In 1978 this section was amended in regard to the criteria for transfer of a juvenile to the adult criminal court, but the foregoing provision relative to findings of fact and conclusions of law was retained. W.Va.Code, 49-5-10(e) (1978). 5 It cannot be doubted that traditionally this phraseology that a court make "findings of fact and conclusions of law" is a requirement coming from cases where the court is deciding the issues without a jury. See Parkway Fuel Service, Inc. v. Pauley, W.Va., 220 S.E.2d 439 (1975); Blevins v. May, W.Va., 212 S.E.2d 85 (1975); City of Morgantown v. Town of Star City, 156 W.Va. 529, 195 S.E.2d 166 (1973); Rule 52(a), West Virginia Rules of Civil Procedure.

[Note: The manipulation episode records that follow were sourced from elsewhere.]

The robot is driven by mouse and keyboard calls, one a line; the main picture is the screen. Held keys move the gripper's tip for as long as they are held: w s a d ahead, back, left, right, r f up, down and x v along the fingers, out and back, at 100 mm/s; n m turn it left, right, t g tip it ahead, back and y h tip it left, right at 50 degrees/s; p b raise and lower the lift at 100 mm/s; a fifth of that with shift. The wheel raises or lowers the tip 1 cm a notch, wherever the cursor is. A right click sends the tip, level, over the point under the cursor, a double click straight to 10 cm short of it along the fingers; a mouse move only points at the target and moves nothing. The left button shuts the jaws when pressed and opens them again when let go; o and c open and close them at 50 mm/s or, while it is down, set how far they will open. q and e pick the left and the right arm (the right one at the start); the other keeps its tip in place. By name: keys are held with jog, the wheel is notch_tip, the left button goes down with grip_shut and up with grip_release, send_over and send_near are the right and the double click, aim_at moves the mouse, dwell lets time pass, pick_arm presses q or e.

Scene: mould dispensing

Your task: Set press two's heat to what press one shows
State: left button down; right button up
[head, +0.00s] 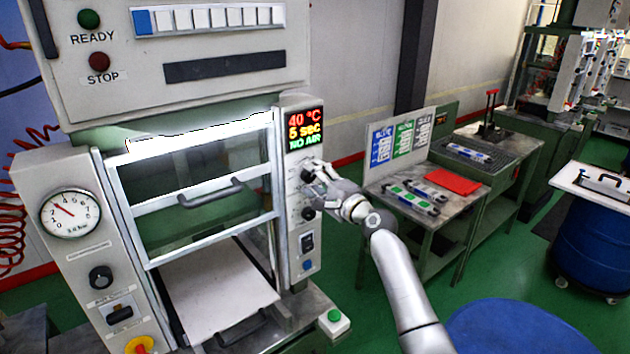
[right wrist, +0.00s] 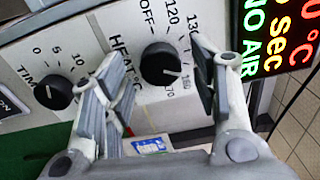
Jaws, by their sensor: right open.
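The press in front of me carries a display (head: 305,130) reading 40 °C, 5 sec and NO AIR. Below it is the black heat knob (head: 307,176), partly hidden by my right gripper (head: 315,178). In the right wrist view the heat knob (right wrist: 160,64) sits on a white panel marked HEAT, with OFF, 120, 130, 160 and 170 legible around it. My right gripper (right wrist: 160,75) is open, its fingers on either side of the knob; contact cannot be told. The knob's exact setting is unclear. Which press this is cannot be told. My left gripper is out of view.
The timer knob (right wrist: 52,90) is beside the heat knob. A pressure gauge (head: 70,213) is on the left column. A side table (head: 410,212) with small trays and a red cloth stands right. A blue drum (head: 592,235) is farther right, with green floor between.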

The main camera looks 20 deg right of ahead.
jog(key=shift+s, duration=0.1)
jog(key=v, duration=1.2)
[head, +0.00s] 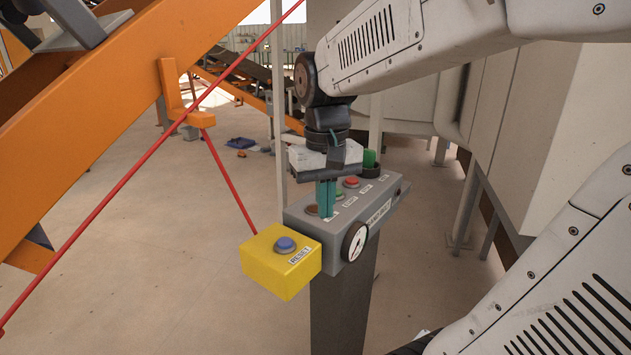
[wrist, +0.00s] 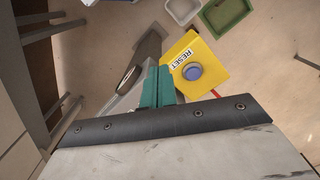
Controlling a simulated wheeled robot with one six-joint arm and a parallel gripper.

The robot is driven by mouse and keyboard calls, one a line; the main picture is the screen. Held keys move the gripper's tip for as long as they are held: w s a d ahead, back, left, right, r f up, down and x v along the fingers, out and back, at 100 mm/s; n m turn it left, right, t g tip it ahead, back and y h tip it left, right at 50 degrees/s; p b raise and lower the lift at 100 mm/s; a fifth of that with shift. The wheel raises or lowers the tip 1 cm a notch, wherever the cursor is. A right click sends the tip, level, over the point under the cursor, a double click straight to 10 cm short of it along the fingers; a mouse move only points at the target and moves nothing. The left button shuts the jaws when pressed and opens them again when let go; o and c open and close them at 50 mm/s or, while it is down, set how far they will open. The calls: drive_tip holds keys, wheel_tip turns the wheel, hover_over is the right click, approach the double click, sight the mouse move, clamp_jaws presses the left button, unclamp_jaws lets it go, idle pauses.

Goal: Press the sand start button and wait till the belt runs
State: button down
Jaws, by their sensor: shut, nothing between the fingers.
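A grey control box (head: 300,225) stands on a dark post, with a row of buttons and small labels on top. A green button (head: 340,195) and a red button (head: 351,182) sit right of my fingers; a brownish button (head: 311,210) shows just left of them. The small labels are hard to read, so I cannot tell which is sand start. My gripper (head: 326,214) is shut and empty, teal fingers pointing down at the box's left part. Whether the tips touch is unclear. In the wrist view the fingers (wrist: 157,88) hide most of the box.
A yellow box (head: 272,270) with a blue RESET button (head: 285,245) adjoins the box's left end. A round gauge (head: 355,242) is on its front, a green cylinder (head: 369,159) at its far end. A red cord (head: 230,180) and orange beam (head: 100,110) are left.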

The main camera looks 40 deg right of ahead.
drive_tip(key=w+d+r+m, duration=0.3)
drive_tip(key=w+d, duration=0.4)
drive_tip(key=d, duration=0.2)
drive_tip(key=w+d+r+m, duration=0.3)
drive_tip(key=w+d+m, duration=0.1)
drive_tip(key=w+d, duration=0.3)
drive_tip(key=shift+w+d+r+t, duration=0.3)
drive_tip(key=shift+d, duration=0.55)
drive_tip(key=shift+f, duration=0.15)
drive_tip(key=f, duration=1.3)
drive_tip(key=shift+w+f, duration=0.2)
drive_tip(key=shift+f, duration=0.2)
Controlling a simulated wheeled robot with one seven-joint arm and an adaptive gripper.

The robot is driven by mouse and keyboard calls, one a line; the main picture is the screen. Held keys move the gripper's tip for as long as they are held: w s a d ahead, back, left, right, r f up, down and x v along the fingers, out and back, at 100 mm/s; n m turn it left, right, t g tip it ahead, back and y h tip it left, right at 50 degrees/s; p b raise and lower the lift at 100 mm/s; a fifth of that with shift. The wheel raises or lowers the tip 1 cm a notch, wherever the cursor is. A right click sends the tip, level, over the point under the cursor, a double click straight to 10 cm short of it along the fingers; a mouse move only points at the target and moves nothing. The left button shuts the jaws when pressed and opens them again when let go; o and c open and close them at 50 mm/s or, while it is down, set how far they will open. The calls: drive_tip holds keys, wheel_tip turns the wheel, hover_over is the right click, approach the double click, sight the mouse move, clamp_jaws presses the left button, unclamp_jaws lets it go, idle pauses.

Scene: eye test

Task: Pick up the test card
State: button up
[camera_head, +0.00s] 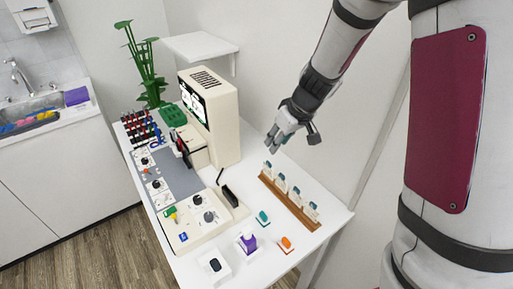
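I cannot tell for sure which thing is the test card. A wooden rack (290,205) on the right side of the white table holds several small white pieces with teal tops (281,183), standing upright in a row. A teal piece (263,217) and an orange piece (286,243) lie on the table left of and in front of the rack. My gripper (273,147) hangs above the table's back right, behind the rack and apart from it. Its fingers point down-left, look spread, and hold nothing visible.
A beige machine with a screen (222,125) stands at the back, near a green plant (147,70). A control panel with knobs (203,205) fills the table's left side. A purple-topped piece (248,242) and a white box with a black top (214,265) stand in front.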

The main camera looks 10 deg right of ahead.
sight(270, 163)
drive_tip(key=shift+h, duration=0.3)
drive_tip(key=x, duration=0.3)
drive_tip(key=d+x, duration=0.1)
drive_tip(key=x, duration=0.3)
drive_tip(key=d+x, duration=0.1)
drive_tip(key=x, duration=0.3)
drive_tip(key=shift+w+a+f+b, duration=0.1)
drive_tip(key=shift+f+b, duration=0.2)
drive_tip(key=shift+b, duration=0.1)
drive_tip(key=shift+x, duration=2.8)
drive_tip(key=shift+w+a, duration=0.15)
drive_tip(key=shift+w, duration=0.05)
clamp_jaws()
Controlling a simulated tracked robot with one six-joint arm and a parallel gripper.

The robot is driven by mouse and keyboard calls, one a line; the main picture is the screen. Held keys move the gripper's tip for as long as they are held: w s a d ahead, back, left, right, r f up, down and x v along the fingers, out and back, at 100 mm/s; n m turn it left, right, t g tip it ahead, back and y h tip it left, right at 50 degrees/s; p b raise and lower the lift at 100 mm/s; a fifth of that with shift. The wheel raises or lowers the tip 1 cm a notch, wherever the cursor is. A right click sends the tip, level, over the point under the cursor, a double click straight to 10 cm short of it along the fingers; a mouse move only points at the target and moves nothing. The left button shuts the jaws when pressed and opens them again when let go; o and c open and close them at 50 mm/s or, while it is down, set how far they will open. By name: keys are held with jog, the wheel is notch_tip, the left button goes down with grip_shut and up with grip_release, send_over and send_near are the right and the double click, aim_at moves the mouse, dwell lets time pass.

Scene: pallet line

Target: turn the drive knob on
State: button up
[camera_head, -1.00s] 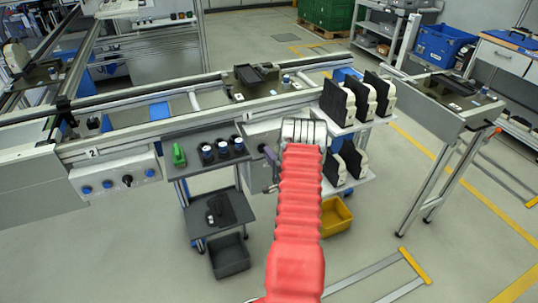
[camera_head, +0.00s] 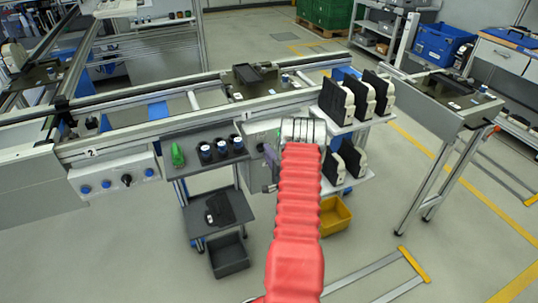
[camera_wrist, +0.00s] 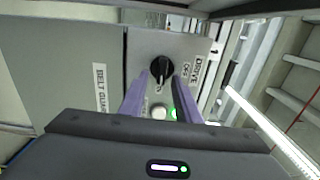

It would seem apparent that the Legislature chose this phraseology to indicate that the court, as distinguished from the jury, was the appropriate entity to make the transfer decision. This view is reinforced by the use of the word "court" throughout the transfer statute.

The very nature of the inquiry at a transfer hearing, involving as it does rather complex issues concerning psychological and rehabilitative factors, is peculiarly within the province of a judge rather than a lay jury, as we have indicated in Markey v. Wachtel, W.Va., 264 S.E.2d 437 (1979), which involved the right to a jury trial in an involuntary mental commitment proceeding.

Furthermore, when we view all of the revisions made by the 1977 Acts of the Legislature which have been carried into the 1978 Juvenile Act, it seems apparent that the Legislature did not intend to require a right to a jury trial at every hearing stage even though these hearings could in the language of W.Va.Code, 49-5-6, involve questions of fact.

Under W.Va.Code, 49-5-8 (1978), there is a right to a detention hearing where the court must decide under certain standards whether the juvenile shall be detained in custody. Obviously, there can arise factual questions as to whether the juvenile meets the standards for detention, and to adopt relator's viewpoint would require a jury determination if demanded under W.Va.Code, 49-5-6.

Again, in W.Va.Code, 49-5-9 (1978), there is a right to a preliminary hearing where the court or the juvenile referee must determine if there is probable cause to believe that the child is a delinquent child. Certainly questions of fact are involved at this hearing and a literal reading of W.Va.Code, 49-5-6, would also require a jury here.

In addition, there is the dispositional proceeding under W.Va.Code, 49-5-13, where the court is required to give "precedence to the least restrictive (of a list of alternative dispositions) consistent with the best interests and welfare of the public and the child." In going through the listed alternatives, it is not difficult to perceive that there could be...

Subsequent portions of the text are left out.